* YOUR OBJECTIVE *
Return the records exactly as they are.

* INFORMATION SHOWN *
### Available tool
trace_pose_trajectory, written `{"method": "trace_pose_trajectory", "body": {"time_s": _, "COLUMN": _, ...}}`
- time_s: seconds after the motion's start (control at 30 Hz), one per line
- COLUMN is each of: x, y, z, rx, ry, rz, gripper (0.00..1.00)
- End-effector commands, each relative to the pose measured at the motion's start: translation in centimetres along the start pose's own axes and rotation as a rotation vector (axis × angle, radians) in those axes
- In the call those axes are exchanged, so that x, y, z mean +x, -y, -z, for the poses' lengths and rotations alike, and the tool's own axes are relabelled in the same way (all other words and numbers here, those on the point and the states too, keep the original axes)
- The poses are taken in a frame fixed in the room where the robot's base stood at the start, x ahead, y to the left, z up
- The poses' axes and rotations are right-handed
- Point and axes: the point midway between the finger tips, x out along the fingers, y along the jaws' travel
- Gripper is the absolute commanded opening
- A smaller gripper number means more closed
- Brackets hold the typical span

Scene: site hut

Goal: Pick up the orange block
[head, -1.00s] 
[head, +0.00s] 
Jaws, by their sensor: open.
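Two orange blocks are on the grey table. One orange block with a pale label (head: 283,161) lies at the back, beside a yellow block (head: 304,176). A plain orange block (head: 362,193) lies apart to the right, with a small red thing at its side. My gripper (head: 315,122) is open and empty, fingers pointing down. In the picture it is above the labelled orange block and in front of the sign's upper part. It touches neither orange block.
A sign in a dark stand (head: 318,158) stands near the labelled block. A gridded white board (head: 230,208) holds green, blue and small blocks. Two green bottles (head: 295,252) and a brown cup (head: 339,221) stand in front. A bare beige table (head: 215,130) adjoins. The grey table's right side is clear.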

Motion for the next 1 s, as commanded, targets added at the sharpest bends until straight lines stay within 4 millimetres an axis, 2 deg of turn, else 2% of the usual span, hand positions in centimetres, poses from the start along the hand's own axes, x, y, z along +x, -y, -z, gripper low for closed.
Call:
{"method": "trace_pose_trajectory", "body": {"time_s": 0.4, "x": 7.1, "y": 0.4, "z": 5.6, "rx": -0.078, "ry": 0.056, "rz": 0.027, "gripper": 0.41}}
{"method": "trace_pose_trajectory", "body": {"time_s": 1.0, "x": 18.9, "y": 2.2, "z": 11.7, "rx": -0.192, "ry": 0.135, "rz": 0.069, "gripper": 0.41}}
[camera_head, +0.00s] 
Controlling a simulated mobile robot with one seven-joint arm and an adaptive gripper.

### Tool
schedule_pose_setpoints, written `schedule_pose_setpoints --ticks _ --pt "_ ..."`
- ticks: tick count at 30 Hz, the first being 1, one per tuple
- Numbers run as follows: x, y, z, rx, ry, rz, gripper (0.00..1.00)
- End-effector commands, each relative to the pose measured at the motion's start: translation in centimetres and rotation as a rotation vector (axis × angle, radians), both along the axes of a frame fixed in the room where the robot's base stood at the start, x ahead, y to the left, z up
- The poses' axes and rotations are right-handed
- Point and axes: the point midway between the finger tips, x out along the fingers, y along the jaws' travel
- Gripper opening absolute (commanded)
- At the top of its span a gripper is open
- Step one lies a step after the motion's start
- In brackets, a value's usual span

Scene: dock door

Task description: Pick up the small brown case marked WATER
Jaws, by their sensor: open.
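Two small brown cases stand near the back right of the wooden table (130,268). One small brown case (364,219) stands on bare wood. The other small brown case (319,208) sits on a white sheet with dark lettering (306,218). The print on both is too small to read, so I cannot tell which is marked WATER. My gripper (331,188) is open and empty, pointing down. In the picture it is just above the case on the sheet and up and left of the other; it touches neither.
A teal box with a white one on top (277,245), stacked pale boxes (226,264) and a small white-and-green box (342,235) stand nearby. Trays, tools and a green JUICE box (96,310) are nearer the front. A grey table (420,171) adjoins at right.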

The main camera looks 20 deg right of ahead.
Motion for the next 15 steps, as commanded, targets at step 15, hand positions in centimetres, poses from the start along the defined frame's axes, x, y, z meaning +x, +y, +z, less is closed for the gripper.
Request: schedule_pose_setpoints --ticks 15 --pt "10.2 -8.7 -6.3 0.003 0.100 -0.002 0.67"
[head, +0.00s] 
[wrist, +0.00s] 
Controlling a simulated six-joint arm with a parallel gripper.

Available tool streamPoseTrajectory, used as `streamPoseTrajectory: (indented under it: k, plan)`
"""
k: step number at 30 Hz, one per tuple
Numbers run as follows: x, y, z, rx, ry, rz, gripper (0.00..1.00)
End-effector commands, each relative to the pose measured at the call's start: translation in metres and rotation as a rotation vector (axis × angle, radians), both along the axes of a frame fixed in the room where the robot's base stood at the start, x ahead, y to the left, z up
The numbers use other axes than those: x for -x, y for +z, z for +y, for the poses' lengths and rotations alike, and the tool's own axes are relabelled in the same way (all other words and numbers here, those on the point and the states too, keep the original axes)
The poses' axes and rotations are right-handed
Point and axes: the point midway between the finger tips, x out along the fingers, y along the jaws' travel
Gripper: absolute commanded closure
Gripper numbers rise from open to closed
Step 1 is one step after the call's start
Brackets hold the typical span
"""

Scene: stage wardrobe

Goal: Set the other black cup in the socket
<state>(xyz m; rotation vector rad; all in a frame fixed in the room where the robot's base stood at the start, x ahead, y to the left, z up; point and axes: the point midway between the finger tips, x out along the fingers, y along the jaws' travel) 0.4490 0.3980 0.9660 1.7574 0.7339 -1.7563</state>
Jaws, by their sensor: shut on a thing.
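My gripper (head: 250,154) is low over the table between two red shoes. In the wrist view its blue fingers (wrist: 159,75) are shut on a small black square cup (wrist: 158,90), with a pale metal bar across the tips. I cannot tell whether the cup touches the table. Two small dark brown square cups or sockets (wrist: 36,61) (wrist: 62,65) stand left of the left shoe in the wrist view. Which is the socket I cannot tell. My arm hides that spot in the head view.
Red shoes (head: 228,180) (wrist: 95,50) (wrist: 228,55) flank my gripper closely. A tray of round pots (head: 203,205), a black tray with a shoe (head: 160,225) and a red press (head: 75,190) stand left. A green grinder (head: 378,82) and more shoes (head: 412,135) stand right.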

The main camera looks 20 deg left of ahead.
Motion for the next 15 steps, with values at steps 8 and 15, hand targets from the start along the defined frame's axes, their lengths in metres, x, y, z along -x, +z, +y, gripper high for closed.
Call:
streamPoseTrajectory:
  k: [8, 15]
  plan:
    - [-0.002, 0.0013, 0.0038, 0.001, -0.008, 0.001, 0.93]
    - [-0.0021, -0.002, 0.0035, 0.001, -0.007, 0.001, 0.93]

* FINISHED EXERCISE *
### Available tool
trace_pose_trajectory, written `{"method": "trace_pose_trajectory", "body": {"time_s": _, "COLUMN": _, ...}}`
- time_s: seconds after the motion's start (control at 30 Hz), one per line
- COLUMN is each of: x, y, z, rx, ry, rz, gripper (0.00..1.00)
- End-effector commands, each relative to the pose measured at the motion's start: translation in centimetres along the start pose's own axes and rotation as a rotation vector (axis × angle, radians) in those axes
- In the call those axes are exchanged, so that x, y, z mean +x, -y, -z, for the poses' lengths and rotations alike, and the tool's own axes are relabelled in the same way (all other words and numbers here, those on the point and the states too, keep the original axes)
- The poses are taken in a frame fixed in the room where the robot's base stood at the start, x ahead, y to the left, z up
- The poses' axes and rotations are right-handed
- Point and axes: the point midway between the finger tips, x out along the fingers, y along the jaws' travel
- Gripper is the absolute commanded opening
- A smaller gripper number means more closed
- Brackets hold the typical span

Scene: site hut

Goal: Pick up the orange block
[head, -1.00s] 
[head, +0.00s] 
Jaws, by their sensor: open.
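Two orange blocks are on the grey table. One orange block with a pale label (head: 283,161) lies at the back, beside a yellow block (head: 304,176). A plain orange block (head: 362,193) lies apart to the right, with a small red thing at its side. My gripper (head: 315,122) is open and empty, fingers pointing down. In the picture it is above the labelled orange block and in front of the sign's upper part. It touches neither orange block.
A sign in a dark stand (head: 318,158) stands near the labelled block. A gridded white board (head: 230,208) holds green, blue and small blocks. Two green bottles (head: 295,252) and a brown cup (head: 339,221) stand in front. A bare beige table (head: 215,130) adjoins. The grey table's right side is clear.

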Motion for the next 1 s, as commanded, targets added at the sharpest bends until straight lines stay within 4 millimetres an axis, 2 deg of turn, else 2% of the usual span, hand positions in centimetres, poses from the start along the hand's own axes, x, y, z along +x, -y, -z, gripper low for closed.
Call:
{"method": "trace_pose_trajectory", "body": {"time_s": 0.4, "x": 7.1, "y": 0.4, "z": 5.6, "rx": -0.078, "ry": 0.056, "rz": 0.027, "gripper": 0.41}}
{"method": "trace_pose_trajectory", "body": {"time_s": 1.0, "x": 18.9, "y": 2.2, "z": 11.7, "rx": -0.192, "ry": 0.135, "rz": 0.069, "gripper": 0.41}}
[camera_head, +0.00s] 
Controlling a simulated mobile robot with one seven-joint arm and an adaptive gripper.

### Tool
schedule_pose_setpoints, written `schedule_pose_setpoints --ticks _ --pt "_ ..."`
- ticks: tick count at 30 Hz, the first being 1, one per tuple
- Numbers run as follows: x, y, z, rx, ry, rz, gripper (0.00..1.00)
- End-effector commands, each relative to the pose measured at the motion's start: translation in centimetres and rotation as a rotation vector (axis × angle, radians), both along the axes of a frame fixed in the room where the robot's base stood at the start, x ahead, y to the left, z up
- The poses' axes and rotations are right-handed
- Point and axes: the point midway between the finger tips, x out along the fingers, y along the jaws' travel
- Gripper opening absolute (commanded)
- At the top of its span a gripper is open
- Step one lies a step after the motion's start
- In brackets, a value's usual span

Scene: dock door

Task description: Pick up the small brown case marked WATER
Jaws, by their sensor: open.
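Two small brown cases stand near the back right of the wooden table (130,268). One small brown case (364,219) stands on bare wood. The other small brown case (319,208) sits on a white sheet with dark lettering (306,218). The print on both is too small to read, so I cannot tell which is marked WATER. My gripper (331,188) is open and empty, pointing down. In the picture it is just above the case on the sheet and up and left of the other; it touches neither.
A teal box with a white one on top (277,245), stacked pale boxes (226,264) and a small white-and-green box (342,235) stand nearby. Trays, tools and a green JUICE box (96,310) are nearer the front. A grey table (420,171) adjoins at right.

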The main camera looks 20 deg right of ahead.
Motion for the next 15 steps, as commanded, targets at step 15, hand positions in centimetres, poses from the start along the defined frame's axes, x, y, z meaning +x, +y, +z, less is closed for the gripper.
Request: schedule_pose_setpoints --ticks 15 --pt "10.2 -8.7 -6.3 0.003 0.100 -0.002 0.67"
[head, +0.00s] 
[wrist, +0.00s] 
Controlling a simulated six-joint arm with a parallel gripper.

Available tool streamPoseTrajectory, used as `streamPoseTrajectory: (indented under it: k, plan)`
"""
k: step number at 30 Hz, one per tuple
Numbers run as follows: x, y, z, rx, ry, rz, gripper (0.00..1.00)
End-effector commands, each relative to the pose measured at the call's start: translation in metres and rotation as a rotation vector (axis × angle, radians), both along the axes of a frame fixed in the room where the robot's base stood at the start, x ahead, y to the left, z up
The numbers use other axes than those: x for -x, y for +z, z for +y, for the poses' lengths and rotations alike, and the tool's own axes are relabelled in the same way (all other words and numbers here, those on the point and the states too, keep the original axes)
The poses' axes and rotations are right-handed
Point and axes: the point midway between the finger tips, x out along the fingers, y along the jaws' travel
Gripper: absolute commanded closure
Gripper numbers rise from open to closed
Step 1 is one step after the call's start
Brackets hold the typical span
"""

Scene: stage wardrobe

Goal: Set the other black cup in the socket
<state>(xyz m; rotation vector rad; all in a frame fixed in the room where the robot's base stood at the start, x ahead, y to the left, z up; point and axes: the point midway between the finger tips, x out along the fingers, y along the jaws' travel) 0.4490 0.3980 0.9660 1.7574 0.7339 -1.7563</state>
Jaws, by their sensor: shut on a thing.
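My gripper (head: 250,154) is low over the table between two red shoes. In the wrist view its blue fingers (wrist: 159,75) are shut on a small black square cup (wrist: 158,90), with a pale metal bar across the tips. I cannot tell whether the cup touches the table. Two small dark brown square cups or sockets (wrist: 36,61) (wrist: 62,65) stand left of the left shoe in the wrist view. Which is the socket I cannot tell. My arm hides that spot in the head view.
Red shoes (head: 228,180) (wrist: 95,50) (wrist: 228,55) flank my gripper closely. A tray of round pots (head: 203,205), a black tray with a shoe (head: 160,225) and a red press (head: 75,190) stand left. A green grinder (head: 378,82) and more shoes (head: 412,135) stand right.

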The main camera looks 20 deg left of ahead.
Motion for the next 15 steps, with values at steps 8 and 15, hand targets from the start along the defined frame's axes, their lengths in metres, x, y, z along -x, +z, +y, gripper high for closed.
Call:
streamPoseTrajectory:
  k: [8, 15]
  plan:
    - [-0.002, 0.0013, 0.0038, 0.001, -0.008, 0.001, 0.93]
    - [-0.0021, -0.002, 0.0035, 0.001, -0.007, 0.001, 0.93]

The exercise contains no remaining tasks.